— start Record extracts —

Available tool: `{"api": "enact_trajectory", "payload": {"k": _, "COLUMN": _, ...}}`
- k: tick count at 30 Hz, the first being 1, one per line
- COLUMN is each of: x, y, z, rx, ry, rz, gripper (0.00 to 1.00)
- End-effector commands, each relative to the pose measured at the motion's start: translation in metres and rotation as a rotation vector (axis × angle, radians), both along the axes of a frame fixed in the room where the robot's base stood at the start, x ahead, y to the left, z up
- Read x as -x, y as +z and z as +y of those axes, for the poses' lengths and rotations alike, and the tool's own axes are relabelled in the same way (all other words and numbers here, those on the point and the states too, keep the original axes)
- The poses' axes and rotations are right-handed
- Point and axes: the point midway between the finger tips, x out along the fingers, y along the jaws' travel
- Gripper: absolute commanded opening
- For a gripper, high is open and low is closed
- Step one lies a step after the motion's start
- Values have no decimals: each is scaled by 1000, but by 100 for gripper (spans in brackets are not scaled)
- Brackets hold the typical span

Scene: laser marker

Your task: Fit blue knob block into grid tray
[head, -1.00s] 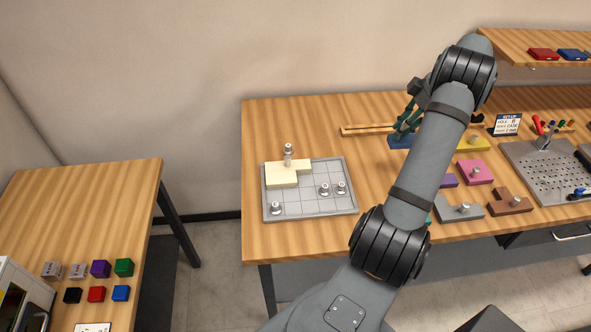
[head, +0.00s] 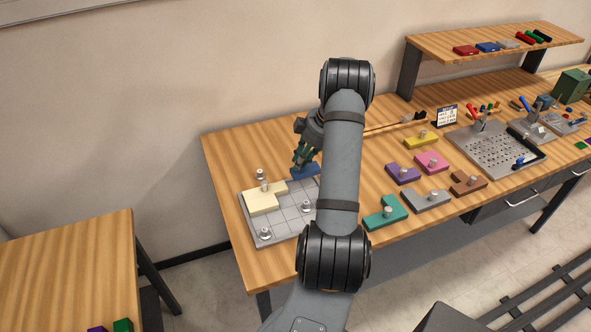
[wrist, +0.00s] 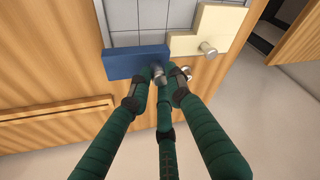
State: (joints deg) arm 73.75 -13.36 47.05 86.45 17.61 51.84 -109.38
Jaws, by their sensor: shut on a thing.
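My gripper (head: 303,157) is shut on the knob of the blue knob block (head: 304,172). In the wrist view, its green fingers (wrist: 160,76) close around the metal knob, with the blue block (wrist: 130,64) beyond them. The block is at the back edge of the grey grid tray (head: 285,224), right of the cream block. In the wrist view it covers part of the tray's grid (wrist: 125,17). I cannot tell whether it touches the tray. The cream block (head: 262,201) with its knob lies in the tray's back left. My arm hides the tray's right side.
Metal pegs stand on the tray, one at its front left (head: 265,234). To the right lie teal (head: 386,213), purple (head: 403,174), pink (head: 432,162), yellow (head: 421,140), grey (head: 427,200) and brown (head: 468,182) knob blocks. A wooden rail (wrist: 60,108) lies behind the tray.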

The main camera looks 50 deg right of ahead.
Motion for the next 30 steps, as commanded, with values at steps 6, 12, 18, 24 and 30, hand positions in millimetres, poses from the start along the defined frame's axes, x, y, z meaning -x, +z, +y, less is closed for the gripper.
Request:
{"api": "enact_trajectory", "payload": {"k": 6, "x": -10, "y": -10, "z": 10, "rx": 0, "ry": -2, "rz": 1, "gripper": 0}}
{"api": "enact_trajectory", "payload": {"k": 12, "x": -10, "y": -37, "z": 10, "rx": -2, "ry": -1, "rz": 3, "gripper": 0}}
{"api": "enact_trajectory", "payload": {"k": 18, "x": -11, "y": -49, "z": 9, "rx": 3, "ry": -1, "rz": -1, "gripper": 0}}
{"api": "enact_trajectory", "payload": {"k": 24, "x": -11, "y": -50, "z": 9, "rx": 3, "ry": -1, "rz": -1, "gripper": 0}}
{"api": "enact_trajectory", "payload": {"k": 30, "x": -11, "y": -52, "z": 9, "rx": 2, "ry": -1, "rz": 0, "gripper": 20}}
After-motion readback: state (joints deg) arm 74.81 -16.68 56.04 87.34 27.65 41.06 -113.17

— end Record extracts —
— start Record extracts —

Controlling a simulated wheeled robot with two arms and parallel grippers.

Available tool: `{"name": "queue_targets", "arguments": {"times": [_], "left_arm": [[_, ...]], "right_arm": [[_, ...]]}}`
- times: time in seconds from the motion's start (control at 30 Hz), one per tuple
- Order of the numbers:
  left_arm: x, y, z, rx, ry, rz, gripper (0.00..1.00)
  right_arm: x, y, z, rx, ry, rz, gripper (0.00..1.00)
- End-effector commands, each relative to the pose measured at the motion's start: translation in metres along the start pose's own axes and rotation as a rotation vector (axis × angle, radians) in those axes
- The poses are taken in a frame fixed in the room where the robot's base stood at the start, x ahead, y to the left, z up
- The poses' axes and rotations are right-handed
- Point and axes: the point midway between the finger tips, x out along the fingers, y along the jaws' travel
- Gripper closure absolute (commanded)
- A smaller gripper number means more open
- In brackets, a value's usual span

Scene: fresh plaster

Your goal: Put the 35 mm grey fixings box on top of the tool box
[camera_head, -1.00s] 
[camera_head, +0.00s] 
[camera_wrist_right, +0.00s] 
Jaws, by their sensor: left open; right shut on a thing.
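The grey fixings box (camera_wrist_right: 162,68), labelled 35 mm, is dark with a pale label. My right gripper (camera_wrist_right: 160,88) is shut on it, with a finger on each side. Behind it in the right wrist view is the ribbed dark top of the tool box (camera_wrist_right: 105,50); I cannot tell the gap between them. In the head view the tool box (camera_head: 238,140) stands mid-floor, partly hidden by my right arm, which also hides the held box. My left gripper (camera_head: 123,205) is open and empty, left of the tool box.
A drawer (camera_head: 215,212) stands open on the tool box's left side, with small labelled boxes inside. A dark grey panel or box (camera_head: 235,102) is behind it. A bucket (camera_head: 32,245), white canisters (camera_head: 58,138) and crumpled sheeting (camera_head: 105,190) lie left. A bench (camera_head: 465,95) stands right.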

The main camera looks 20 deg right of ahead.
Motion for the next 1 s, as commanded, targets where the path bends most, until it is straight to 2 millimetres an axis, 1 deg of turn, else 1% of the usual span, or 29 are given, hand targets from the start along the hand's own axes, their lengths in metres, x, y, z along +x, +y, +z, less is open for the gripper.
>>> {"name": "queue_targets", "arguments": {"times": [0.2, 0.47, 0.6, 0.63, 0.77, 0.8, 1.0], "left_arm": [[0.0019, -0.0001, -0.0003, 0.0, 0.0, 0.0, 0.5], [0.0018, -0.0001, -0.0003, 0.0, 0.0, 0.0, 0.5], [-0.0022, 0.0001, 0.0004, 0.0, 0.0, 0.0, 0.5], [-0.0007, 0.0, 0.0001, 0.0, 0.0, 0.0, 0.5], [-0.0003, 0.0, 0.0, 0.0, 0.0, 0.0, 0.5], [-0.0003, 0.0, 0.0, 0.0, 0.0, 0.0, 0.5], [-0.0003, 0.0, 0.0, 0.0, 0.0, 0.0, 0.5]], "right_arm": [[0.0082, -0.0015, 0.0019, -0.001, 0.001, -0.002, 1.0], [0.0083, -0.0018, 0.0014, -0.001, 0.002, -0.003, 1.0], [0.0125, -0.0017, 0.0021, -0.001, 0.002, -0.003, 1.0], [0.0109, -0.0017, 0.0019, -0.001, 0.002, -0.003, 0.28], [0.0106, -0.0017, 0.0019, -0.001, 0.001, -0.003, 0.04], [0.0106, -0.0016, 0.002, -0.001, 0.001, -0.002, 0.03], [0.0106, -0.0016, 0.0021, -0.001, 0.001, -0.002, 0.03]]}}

— end Record extracts —
— start Record extracts —

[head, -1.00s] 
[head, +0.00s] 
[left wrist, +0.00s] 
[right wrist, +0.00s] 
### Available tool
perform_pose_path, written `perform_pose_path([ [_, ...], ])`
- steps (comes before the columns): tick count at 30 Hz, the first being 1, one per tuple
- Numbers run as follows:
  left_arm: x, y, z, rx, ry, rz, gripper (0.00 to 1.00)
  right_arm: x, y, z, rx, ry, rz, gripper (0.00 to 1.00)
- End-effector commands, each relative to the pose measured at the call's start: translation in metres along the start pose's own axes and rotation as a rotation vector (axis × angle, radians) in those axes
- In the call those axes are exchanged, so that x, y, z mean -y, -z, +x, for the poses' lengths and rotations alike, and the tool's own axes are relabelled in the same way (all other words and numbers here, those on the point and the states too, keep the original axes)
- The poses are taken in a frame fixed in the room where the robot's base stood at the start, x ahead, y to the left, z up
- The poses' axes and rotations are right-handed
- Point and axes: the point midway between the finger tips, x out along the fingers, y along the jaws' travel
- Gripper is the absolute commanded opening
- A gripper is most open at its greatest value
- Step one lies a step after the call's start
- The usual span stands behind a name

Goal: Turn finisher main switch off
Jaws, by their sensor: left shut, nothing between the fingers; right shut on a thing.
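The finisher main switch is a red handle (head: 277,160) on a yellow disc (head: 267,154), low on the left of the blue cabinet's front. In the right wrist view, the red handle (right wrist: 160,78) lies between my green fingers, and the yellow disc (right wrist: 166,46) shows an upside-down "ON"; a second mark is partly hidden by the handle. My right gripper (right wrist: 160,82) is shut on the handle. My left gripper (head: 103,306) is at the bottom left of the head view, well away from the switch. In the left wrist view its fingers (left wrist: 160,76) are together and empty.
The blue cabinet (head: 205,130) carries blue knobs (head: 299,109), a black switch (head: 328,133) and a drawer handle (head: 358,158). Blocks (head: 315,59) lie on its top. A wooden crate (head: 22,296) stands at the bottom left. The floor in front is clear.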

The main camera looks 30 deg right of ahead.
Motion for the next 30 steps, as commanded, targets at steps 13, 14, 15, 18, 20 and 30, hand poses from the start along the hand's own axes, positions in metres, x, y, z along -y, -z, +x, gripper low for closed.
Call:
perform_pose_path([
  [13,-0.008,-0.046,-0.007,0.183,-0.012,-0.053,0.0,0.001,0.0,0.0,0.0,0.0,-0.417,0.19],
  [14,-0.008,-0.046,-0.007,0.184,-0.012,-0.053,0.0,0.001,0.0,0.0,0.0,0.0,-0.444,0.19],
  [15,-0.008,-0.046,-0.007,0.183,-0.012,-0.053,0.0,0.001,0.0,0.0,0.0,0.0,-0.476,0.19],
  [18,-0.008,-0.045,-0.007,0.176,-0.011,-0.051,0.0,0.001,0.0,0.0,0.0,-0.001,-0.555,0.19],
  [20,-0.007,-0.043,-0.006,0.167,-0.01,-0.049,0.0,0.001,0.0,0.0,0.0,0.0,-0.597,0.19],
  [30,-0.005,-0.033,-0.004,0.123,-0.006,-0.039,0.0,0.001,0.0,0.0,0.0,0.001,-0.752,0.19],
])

— end Record extracts —

(Goal)
Give the number of lines containing the word "states". No other answer is needed.

(Exercise solution)
2